Mais, face au terrorisme, face à cette menace pesant sur nos démocraties et remettant en cause nos idéaux, les schémas objectifs et froids ne tiennent pas et l'évaluation du risque ne saurait être simplificatrice.
Telles sont les pistes de réflexions vers lesquelles nous oriente ce livre dont voici l'extrait de présentation :
"La menace terroriste, si elle doit être conçue comme la probabilité qu’un incident hautement destructeur se produise au Canada, est pratiquement nulle. Plus précisément, elle est si infinitésimale qu’il est impossible de l’évaluer. Expliquons : il existe deux manières expertes d’évaluer les risques d’un tel attentat.
La première consiste à construire une matrice à deux variables : d’une part, la probabilité mathématique qu’un attentat survienne, d’autre part, la gravité des conséquences d’un tel attentat. On jugera que le risque est « élevé » si les probabilités sont hautes et les conséquences très graves, et « faible » si au contraire les chances sont faibles et les conséquences négligeables. Dans le cas d’un acte terroriste spectaculaire, nous sommes dans une situation difficile : les conséquences seraient sans doute très graves en termes de pertes de vies, de blessures et de dommages matériels, sans compter l’« effet secondaire » du terrorisme, la terreur ou, de façon moins théâtrale, la perte de confiance et le sentiment d’insécurité causé chez les témoins et spectateurs. Par contre, l’évaluation de la probabilité est hautement problématique. En général les experts se basent sur l’observation d’actes similaires. Or, au Canada ces actes sont si rares (le dernier remontant à 1985) que toute opération mathématique est rigoureusement impossible, reléguant l’exercice à une pure spéculation.

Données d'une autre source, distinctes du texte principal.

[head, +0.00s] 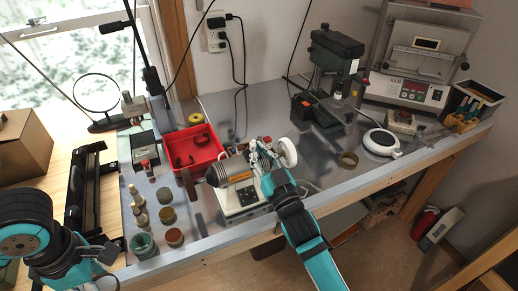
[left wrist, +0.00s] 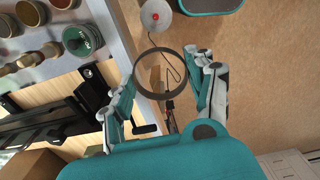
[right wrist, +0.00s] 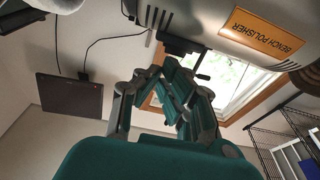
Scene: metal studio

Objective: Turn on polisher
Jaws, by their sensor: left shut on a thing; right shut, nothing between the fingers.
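The bench polisher (head: 236,170) stands on the metal bench, with a white wheel (head: 286,152) on its right and controls on its pale base (head: 247,197). Its body, with an orange label, fills the top of the right wrist view (right wrist: 262,30). My right gripper (head: 262,153) is shut and empty, close beside the polisher's body and white wheel. In the right wrist view, its fingers lie just below a black part (right wrist: 183,45) under the body; I cannot tell whether they touch. My left gripper (left wrist: 162,75) is shut on a dark ring (left wrist: 160,94), away from the polisher.
A red bin (head: 205,157) is left of the polisher, with small jars (head: 166,196) nearer the front. Bare bench (head: 312,170) lies right of the polisher.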

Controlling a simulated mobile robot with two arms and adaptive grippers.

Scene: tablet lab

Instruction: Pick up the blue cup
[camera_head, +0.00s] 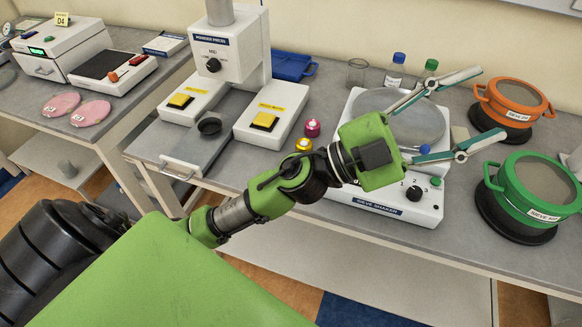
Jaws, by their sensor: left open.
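I cannot make out a clear blue cup. A small blue round piece (424,149) shows beside the lower finger of my left gripper, over the sieve shaker; I cannot tell whether it is a cup or a knob. My left gripper (489,103) is open, its two long fingers spread and pointing right. It is above the sieve shaker (384,208), with nothing visible between its fingertips. The gripper and forearm hide part of the shaker and bench. My right gripper is out of view.
Small magenta (312,128) and yellow (303,145) containers stand left of the shaker. An orange sieve (512,101) and a green sieve (537,190) stand at right. A glass beaker (357,72), capped bottles (395,72) and a blue tray (290,66) are behind. The powder press (231,55) stands left.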

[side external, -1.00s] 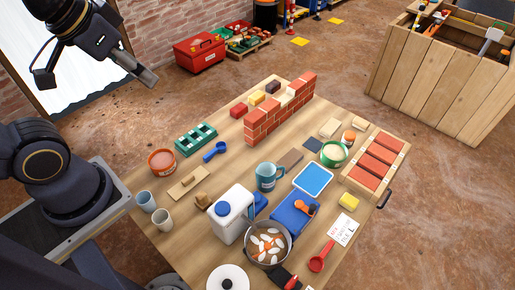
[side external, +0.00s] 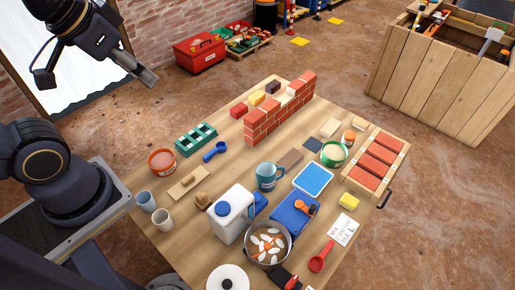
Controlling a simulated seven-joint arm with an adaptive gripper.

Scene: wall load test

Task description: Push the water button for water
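A white jug-like container (side external: 231,218) with a blue round cap or button (side external: 222,208) on top stands near the front middle of the table. A blue part (side external: 260,201) shows just behind it. A pot (side external: 268,243) with white and orange pieces sits at its right, close against it. I cannot make out a labelled water button. My gripper (side external: 147,78) is high at the upper left, well away from the container and over the floor beyond the table. It holds nothing that I can see. Whether its fingers are open or shut is unclear.
On the wooden table (side external: 190,240), a teal mug (side external: 267,176), two pale cups (side external: 154,209), a blue case (side external: 295,213) and a white lid (side external: 228,278) surround the container. A small brick wall (side external: 280,112) stands at the back. The air above the table is clear.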

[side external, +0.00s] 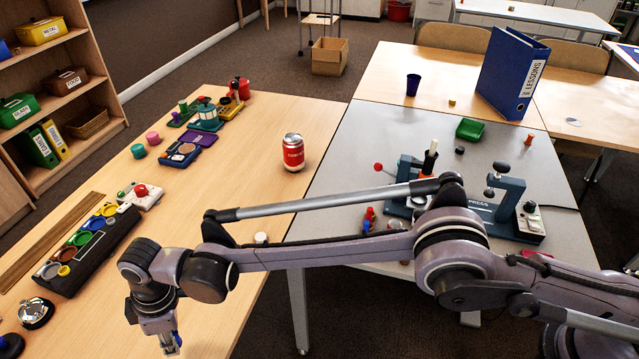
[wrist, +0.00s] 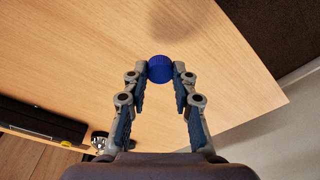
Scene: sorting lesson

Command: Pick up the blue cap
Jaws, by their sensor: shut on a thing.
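The blue cap (wrist: 160,69) is round with a ridged side and sits between the two fingertips of my gripper (wrist: 160,73) in the wrist view. Both fingertips touch it from opposite sides, so the gripper is shut on it. Bare wooden table (wrist: 90,50) shows beyond the cap, with a soft shadow on the wood apart from it. In the side external view my gripper (side external: 171,345) points down over the front of the wooden table, close to the picture's bottom edge. The cap cannot be made out clearly there.
A black sorting tray (side external: 80,262) with coloured bowls lies left of my gripper, with a call bell (side external: 36,312) in front. A white box with a red button (side external: 140,194) and a red can (side external: 293,153) stand further back. Wood around the gripper is clear.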

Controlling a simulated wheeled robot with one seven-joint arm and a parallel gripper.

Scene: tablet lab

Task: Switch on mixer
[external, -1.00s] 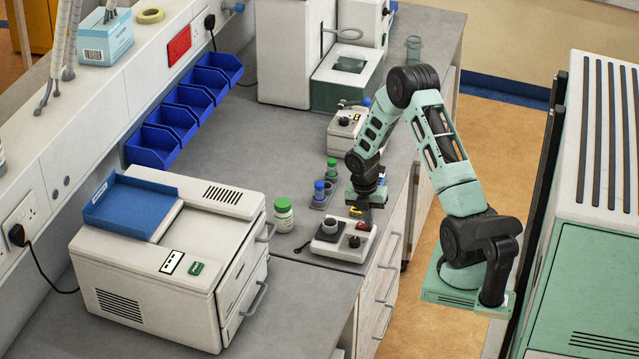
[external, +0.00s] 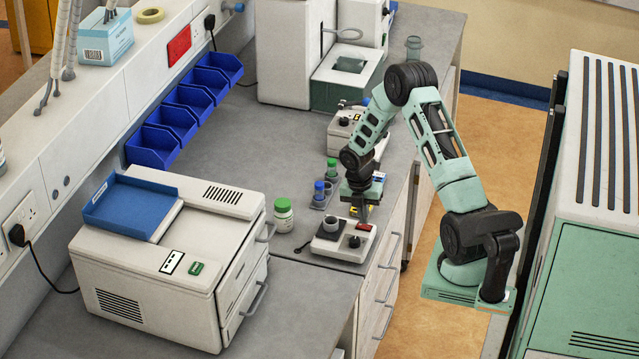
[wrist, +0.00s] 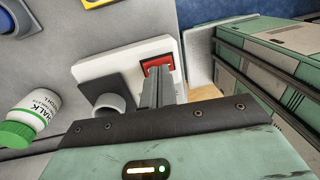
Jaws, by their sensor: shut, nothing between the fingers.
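The mixer (external: 328,250) is a small white box near the bench's front edge, with a black knob, a dark pad and a red switch (external: 363,227). In the wrist view the mixer (wrist: 125,64) lies ahead, with its red switch (wrist: 152,63) in a dark frame. A grey cup (wrist: 108,101) stands on the dark pad. My gripper (external: 364,218) points down over the switch end of the mixer. In the wrist view my gripper (wrist: 158,72) is shut and empty, its fingers overlapping part of the switch. I cannot tell whether they touch it.
A green-capped bottle (external: 284,214) stands left of the mixer. A large white instrument (external: 150,275) stands at the left. Another small device (external: 341,140) sits farther back. Clear bench lies behind the bottle.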

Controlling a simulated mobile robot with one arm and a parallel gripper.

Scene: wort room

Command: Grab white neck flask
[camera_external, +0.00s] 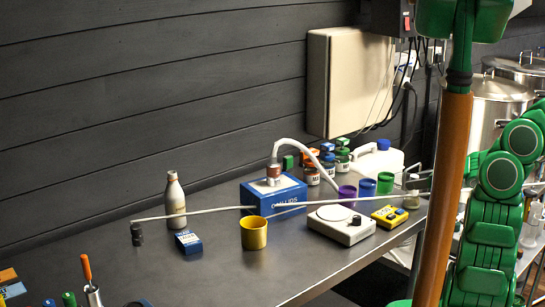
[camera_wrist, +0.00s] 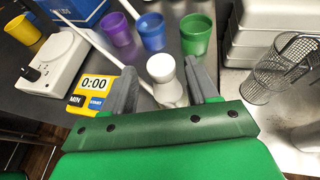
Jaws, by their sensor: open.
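The white neck flask (camera_wrist: 163,70) stands near the table's front right edge, with a round white top and a paler body below. In the external view the flask (camera_external: 411,197) is small, just left of the brown column. My gripper (camera_wrist: 160,80) is open in the wrist view, with one grey finger on each side of the flask. I cannot tell whether either finger touches it. The flask's lower body is partly hidden by my gripper. In the external view my gripper is mostly hidden behind the brown column.
A yellow timer (camera_wrist: 93,89) sits close left of the flask. Purple (camera_wrist: 117,29), blue (camera_wrist: 151,32) and green (camera_wrist: 195,34) cups stand behind it. A white scale (camera_external: 341,225) is farther left. A thin pale rod (camera_wrist: 88,38) crosses beside the timer. A wire basket (camera_wrist: 268,82) is at right.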

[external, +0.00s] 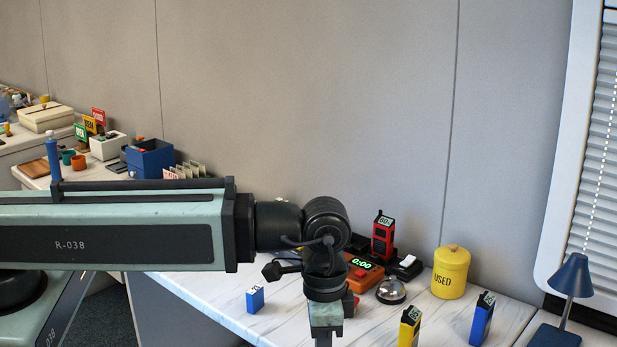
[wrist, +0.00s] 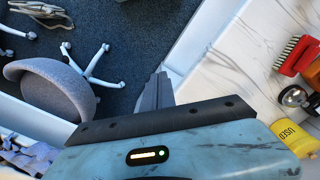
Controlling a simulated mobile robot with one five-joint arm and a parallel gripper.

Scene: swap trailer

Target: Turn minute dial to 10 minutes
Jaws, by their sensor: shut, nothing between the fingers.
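An orange-red timer box (external: 362,284) with a green display (external: 361,264) reading 0:00 stands on the marble counter, partly hidden behind my wrist. I cannot clearly make out its minute dial or where that dial points. My gripper (external: 323,339) hangs downward in front of and left of the timer, apart from it, with its tips cut off by the lower edge. In the wrist view my gripper's grey fingers (wrist: 155,92) are together and empty, over the floor beside the counter edge.
A grey chair (wrist: 45,85) stands on the dark floor.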

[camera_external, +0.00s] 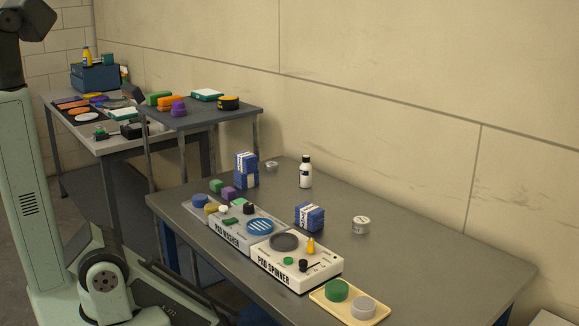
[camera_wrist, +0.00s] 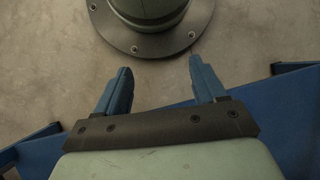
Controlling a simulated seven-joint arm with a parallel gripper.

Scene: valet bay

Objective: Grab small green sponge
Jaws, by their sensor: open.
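A small green block (camera_external: 217,186), which looks like the small sponge, sits at the left back of the near table, beside a purple block (camera_external: 229,193). Another green piece (camera_external: 239,203) lies on the pad washer and is too small to tell apart clearly. A larger green block (camera_external: 158,98) lies on the table behind. My gripper (camera_wrist: 160,70) is open and empty in the wrist view, with its two blue fingers apart over bare floor and my round base. No sponge shows in that view. My gripper's fingers are not visible in the external view.
The pad washer (camera_external: 226,232) and pad spinner (camera_external: 290,270) stand along the table's front edge. Blue-and-white boxes (camera_external: 309,217), a white bottle (camera_external: 306,172) and a tin (camera_external: 361,225) stand behind. A cream tray (camera_external: 322,300) holds round green and grey pads. The table's right side is clear.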

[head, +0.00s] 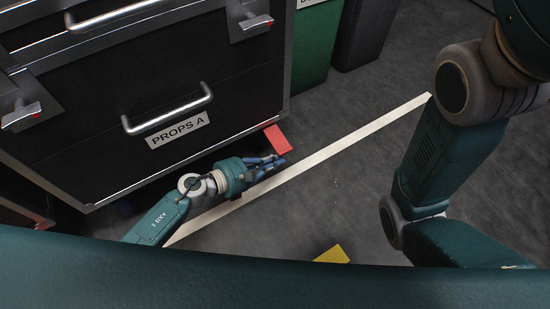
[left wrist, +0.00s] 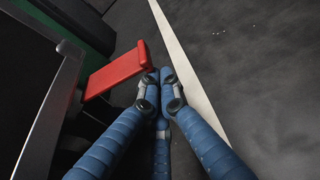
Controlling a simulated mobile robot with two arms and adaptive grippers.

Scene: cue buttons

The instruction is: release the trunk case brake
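The black trunk case (head: 235,103), labelled PROPS A, stands at the upper left of the head view. A red brake pedal (head: 277,139) sticks out low at its right front corner. In the left wrist view the red pedal (left wrist: 117,70) lies just left of my fingertips, its end close to them; I cannot tell if they touch. My left gripper (head: 282,160) is low near the floor, just in front of the pedal. Its blue fingers (left wrist: 160,76) are drawn together at the tips, with nothing seen between them. My right gripper is out of view; only my right arm shows.
A green bin (head: 316,45) and a dark bin (head: 364,35) stand right of the case. A white line (head: 325,152) crosses the grey floor. A yellow piece (head: 332,255) shows at the bottom. The floor right of the line is mostly clear.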

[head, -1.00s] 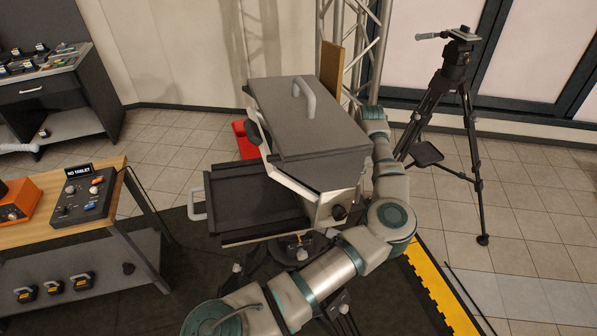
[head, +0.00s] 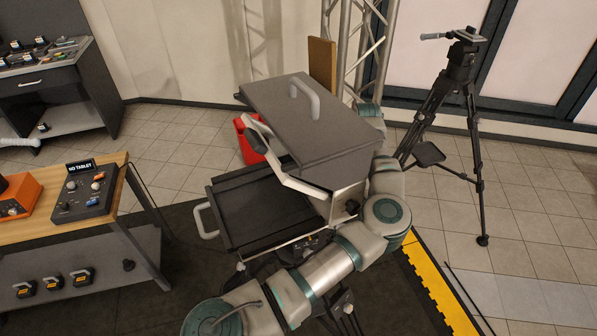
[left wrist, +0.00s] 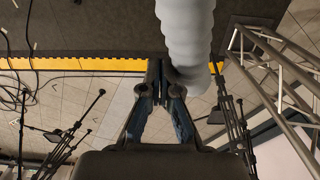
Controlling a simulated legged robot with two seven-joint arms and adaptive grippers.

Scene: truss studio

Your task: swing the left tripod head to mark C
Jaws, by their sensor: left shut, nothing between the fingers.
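The left tripod head bears a large grey hooded unit (head: 325,125) with a handle on top and a dark flat tray (head: 262,207) facing lower left. The head and its scale are mostly hidden below it, and no mark C can be made out. My left arm comes up from the bottom and passes round the right side of the unit; its gripper is hidden there in the head view. In the left wrist view my left gripper (left wrist: 166,68) is shut and empty. A pale ribbed bar (left wrist: 186,28) lies right by its fingertips; whether they touch is unclear.
A second tripod (head: 460,95) stands at the right by the window. A metal truss (head: 352,50) rises behind the unit. A wooden bench (head: 130,187) with a control box (head: 85,195) is at the left. A yellow floor edge (head: 435,285) runs lower right.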

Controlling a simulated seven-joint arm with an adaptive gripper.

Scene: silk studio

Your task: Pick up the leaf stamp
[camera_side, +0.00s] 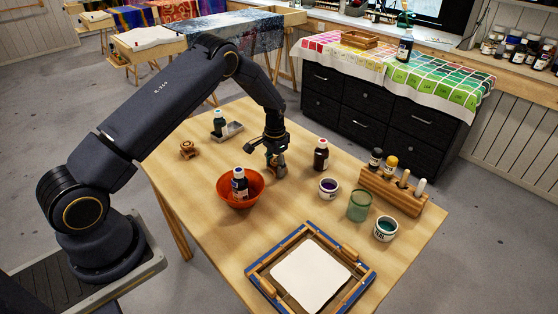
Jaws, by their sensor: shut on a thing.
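My gripper (274,163) points down over the middle of the wooden table (200,205), just right of an orange bowl. Its fingers are shut on a small thing low at the tabletop, mostly hidden by the fingers. It looks like a stamp, but its face and any leaf pattern do not show. I cannot tell if it is touching the table. Another small wooden stamp-like piece (188,149) stands apart at the left of the table, and its pattern cannot be made out.
The orange bowl (227,200) holds a bottle (240,184). A dark bottle (321,155), paint jar (328,188), green glass (359,206), second jar (386,229) and wooden rack (390,192) stand right. A framed screen (362,277) lies in front. A bottle and tray (231,131) stand behind.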

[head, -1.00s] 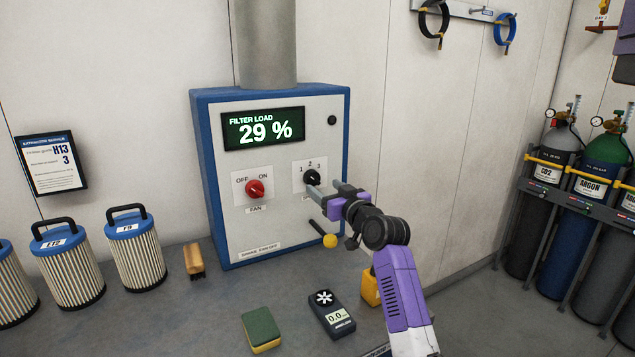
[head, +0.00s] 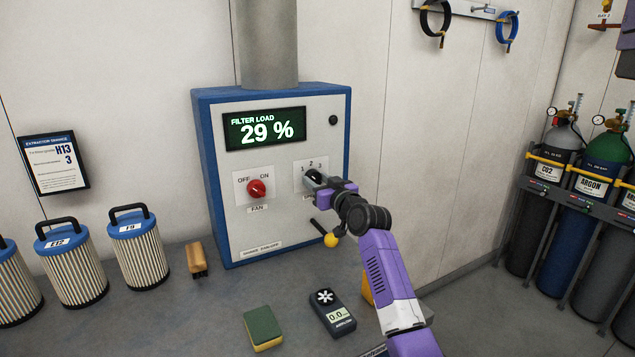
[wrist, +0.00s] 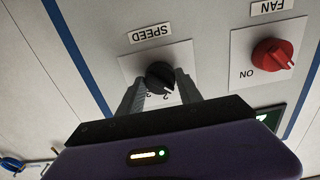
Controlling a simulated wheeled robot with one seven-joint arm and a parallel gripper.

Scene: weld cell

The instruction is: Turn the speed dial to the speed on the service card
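The black speed dial (wrist: 158,75) is on the white extractor panel under the numbers 1, 2 and 3, beside the red fan knob (head: 257,189). In the wrist view it appears upside down, with SPEED above it and the 3 and 2 partly visible below; a finger covers where the 1 is. Its exact setting is hard to read. My gripper (wrist: 161,80) has one finger on each side of the dial, spread apart; firm contact cannot be seen. In the head view my gripper (head: 318,183) partly covers the dial.
The display (head: 265,128) reads filter load 29 %. A lever with a yellow ball (head: 331,240) sticks out below my gripper. Filters (head: 138,248), a brush (head: 196,260), a sponge (head: 262,327) and a meter (head: 332,312) stand on the bench. Gas cylinders are at right.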

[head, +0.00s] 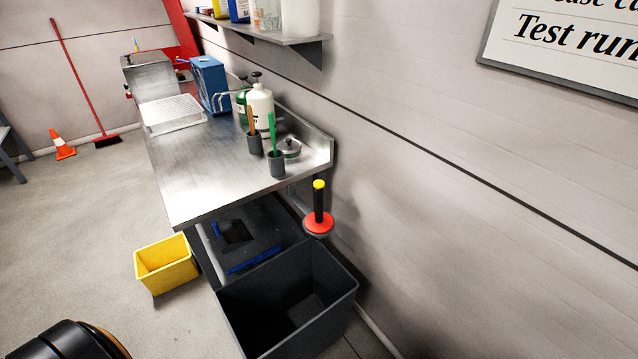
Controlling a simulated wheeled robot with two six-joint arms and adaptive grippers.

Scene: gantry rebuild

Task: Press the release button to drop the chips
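No clearly marked release button can be made out. A black post with a yellow top and a red disc at its foot (318,222) stands at the near right corner of the steel table (215,180), by the wall; I cannot tell whether it is the button. No chips can be made out. A large dark grey bin (228,305) stands open on the floor below the post, and its visible inside looks empty. Neither of my grippers shows in the head view.
A yellow bin (166,262) stands on the floor left of the table. On the table are bottles (260,105), two brush cups (277,163), a blue box (209,82) and a white tray (174,114). A shelf (300,42) juts from the wall. The left floor is mostly clear.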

La seconde manière d’estimer le risque est beaucoup plus subjective encore et consiste à estimer la menace à partir de données sélectionnées à l’avenant dans l’actualité internationale. Par exemple, le fait que ben Laden ait mentionné le Canada dans sa liste d’États ennemis, en novembre 2002 (en fait il s’agissait simplement de la liste des nations ayant participé à l’invasion de l’Afghanistan) pourrait être interprété comme une menace plus ou moins imminente, selon l’opinion de l’analyste (et le temps qui passe).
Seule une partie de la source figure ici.